È la luce in fondo al tunnel? O è l’ennesimo miraggio indotto dalle politiche recessive che, dal 2008 ad ora, non hanno certo prodotto risultati se non quelli di portare l’Europa in particolare nel gorgo della peggiore recessione dagli anni venti del secolo scorso.
Eppure stavolta potrebbe essere il momento buono: le imprese italiane e di tutti i comparti - aspetto questo da non sottovalutare - ritrovano un po’ di fiducia e il relativo indice sale al 79,6 dal 76,4 di giugno. Insomma, vedono un rosa stinto le aziende di costruzioni, come quelle manifatturiere, quelle dei beni intermedi e perfino quelle che producono beni di consumo. Un sottile ottimismo che si allunga perfino al commercio al dettaglio, dove l’indice sale dall’80,9 di giugno all’82,1 anche se la grande distribuzione invece continua a vedere nero.
In passato in questi anni più volte un piccolo segnale, un movimento quasi impercettibile nelle previsioni economiche ha consentito di spandere ottimismo facile e a buon mercato, annunciando segnali di ripresa sempre per i trimestri a venire. Salvo poi, quando i famosi trimestri arrivavano e la ripresa non si vedeva, lasciar passare sotto silenzio la previsione errata.
Adesso però, anche al di là degli auspici del ministro Saccomanni, qualcosa si sta rimettendo in moto. Piano, pianissimo, eppur si muove. Infatti i dati sulla fiducia seguono quelli sugli ordinativi il cui dato nel maggio scorso è cresciuto per il terzo mese consecutivo, a dimostrazione di una propensione al consolidamento che si traduce in un + 5,9% rispetto al minimo del febbraio scorso. E se perfino il durissimo super indice Ocse va nella stessa direzione, visto che la ricaduta dei cicli degli ordinativi si traduce sul Pil con sei mesi di ritardo, l’appuntamento con l’accenno di risalita coincide con l’autunno.

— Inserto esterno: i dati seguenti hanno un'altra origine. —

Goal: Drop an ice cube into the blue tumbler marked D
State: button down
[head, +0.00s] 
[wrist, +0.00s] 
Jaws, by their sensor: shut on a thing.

Tutto bene, dunque? Potrebbe essere la volta buona? Forse, perché una cosa sono i dati macroeconomici, un’altra i bilanci familiari e il lavoro che manca. S’ perché, se anche in autunno il ciclo dovesse riprendere, gli effetti ben che vada si vedranno a 2014 inoltrato. In effetti i dati sugli ordinativi sono più brillanti per chi esporta e ciò significa che le aziende interessate sono anche quelle che sono costrette a giocare su delocalizzazioni e fornitori presenti sui mercati globali. Di conseguenza, in questo caso, le ricadute occupazionali in Italia sono più contenute. Il rischio è che la spinta fornita dalla ripresa Usa e dall’ancora buon andamento, seppur rallentato dei Paesi emergenti, abbia effetti limitati qui da noi. Anche perché nulla ancora si muove sui prestiti alle aziende e tantomeno alle famiglie e il differenziale sui finanziamenti alle imprese italiane rispetto a quelle tedesche è di 150 punti base, a svantaggio - naturalmente - delle nostre.
Ecco quindi che le aspettative delle imprese non bastano, occorre la mossa decisiva e incisiva del governo per liberare risorse da destinare all’occupazione e al taglio di tasse per imprese e famiglie. L’ottimismo e le speranze di chi lavora sono già tanto. Ma l’esecutivo può fermarsi a questo e ai dati mondiali e deve sostenere la voglia di ripartire. Con opere, non con proclami.